REQUIRED TASK - Return the listing below word for word.
▬▬▬
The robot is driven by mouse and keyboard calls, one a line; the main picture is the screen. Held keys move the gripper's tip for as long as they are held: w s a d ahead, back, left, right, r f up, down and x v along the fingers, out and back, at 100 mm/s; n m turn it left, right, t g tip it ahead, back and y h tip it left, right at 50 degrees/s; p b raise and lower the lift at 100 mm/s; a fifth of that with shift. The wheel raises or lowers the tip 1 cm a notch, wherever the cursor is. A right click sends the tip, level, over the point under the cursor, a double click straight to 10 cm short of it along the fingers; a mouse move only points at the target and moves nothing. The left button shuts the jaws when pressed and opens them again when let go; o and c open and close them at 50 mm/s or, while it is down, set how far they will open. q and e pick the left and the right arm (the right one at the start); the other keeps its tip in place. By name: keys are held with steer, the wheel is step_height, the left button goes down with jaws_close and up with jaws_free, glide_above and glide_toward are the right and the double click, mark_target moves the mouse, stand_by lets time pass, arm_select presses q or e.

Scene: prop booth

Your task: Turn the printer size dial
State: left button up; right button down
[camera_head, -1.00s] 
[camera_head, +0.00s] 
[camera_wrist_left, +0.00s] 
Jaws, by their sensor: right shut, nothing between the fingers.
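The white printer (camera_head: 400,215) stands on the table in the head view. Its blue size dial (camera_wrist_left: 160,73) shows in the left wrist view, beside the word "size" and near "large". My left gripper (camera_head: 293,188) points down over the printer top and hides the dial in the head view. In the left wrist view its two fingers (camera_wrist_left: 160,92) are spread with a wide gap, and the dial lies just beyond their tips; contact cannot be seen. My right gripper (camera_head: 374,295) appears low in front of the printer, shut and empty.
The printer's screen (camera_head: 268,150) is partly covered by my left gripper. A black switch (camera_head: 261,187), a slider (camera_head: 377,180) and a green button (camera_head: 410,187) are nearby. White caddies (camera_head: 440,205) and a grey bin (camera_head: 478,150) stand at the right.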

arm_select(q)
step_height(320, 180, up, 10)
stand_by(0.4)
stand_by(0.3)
▬▬▬
TASK RESPONSE -
The robot is driven by mouse and keyboard calls, one a line; the main picture is the screen. Held keys move the gripper's tip for as long as they are held: w s a d ahead, back, left, right, r f up, down and x v along the fingers, out and back, at 100 mm/s; n m turn it left, right, t g tip it ahead, back and y h tip it left, right at 50 degrees/s; p b raise and lower the lift at 100 mm/s; a fifth of that with shift. The wheel raises or lowers the tip 1 cm a notch, wherever the cursor is. A right click sends the tip, level, over the point under the cursor, a double click straight to 10 cm short of it along the fingers; a mouse move only points at the target and moves nothing. The left button shuts the jaws when pressed and opens them again when let go; o and c open and close them at 50 mm/s or, while it is down, set how far they will open. q and e pick the left and the right arm (the right one at the start); the other keeps its tip in place. By name: keys are held with steer, the wheel is step_height, the left button goes down with jaws_close and up with jaws_free, glide_above and glide_toward are the right and the double click, mark_target moves the mouse, stand_by lets time pass, arm_select presses q or e.

Scene: prop booth

Your task: Turn the printer size dial
State: left button up; right button down
[camera_head, -1.00s] 
[camera_head, +0.00s] 
[camera_wrist_left, +0.00s] 
Jaws, by their sensor: right shut, nothing between the fingers.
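The white printer (camera_head: 400,215) stands on the table in the head view. Its blue size dial (camera_wrist_left: 160,73) shows in the left wrist view, beside the word "size" and near "large". My left gripper (camera_head: 293,188) points down over the printer top and hides the dial in the head view. In the left wrist view its two fingers (camera_wrist_left: 160,92) are spread with a wide gap, and the dial lies just beyond their tips; contact cannot be seen. My right gripper (camera_head: 374,295) appears low in front of the printer, shut and empty.
The printer's screen (camera_head: 268,150) is partly covered by my left gripper. A black switch (camera_head: 261,187), a slider (camera_head: 377,180) and a green button (camera_head: 410,187) are nearby. White caddies (camera_head: 440,205) and a grey bin (camera_head: 478,150) stand at the right.

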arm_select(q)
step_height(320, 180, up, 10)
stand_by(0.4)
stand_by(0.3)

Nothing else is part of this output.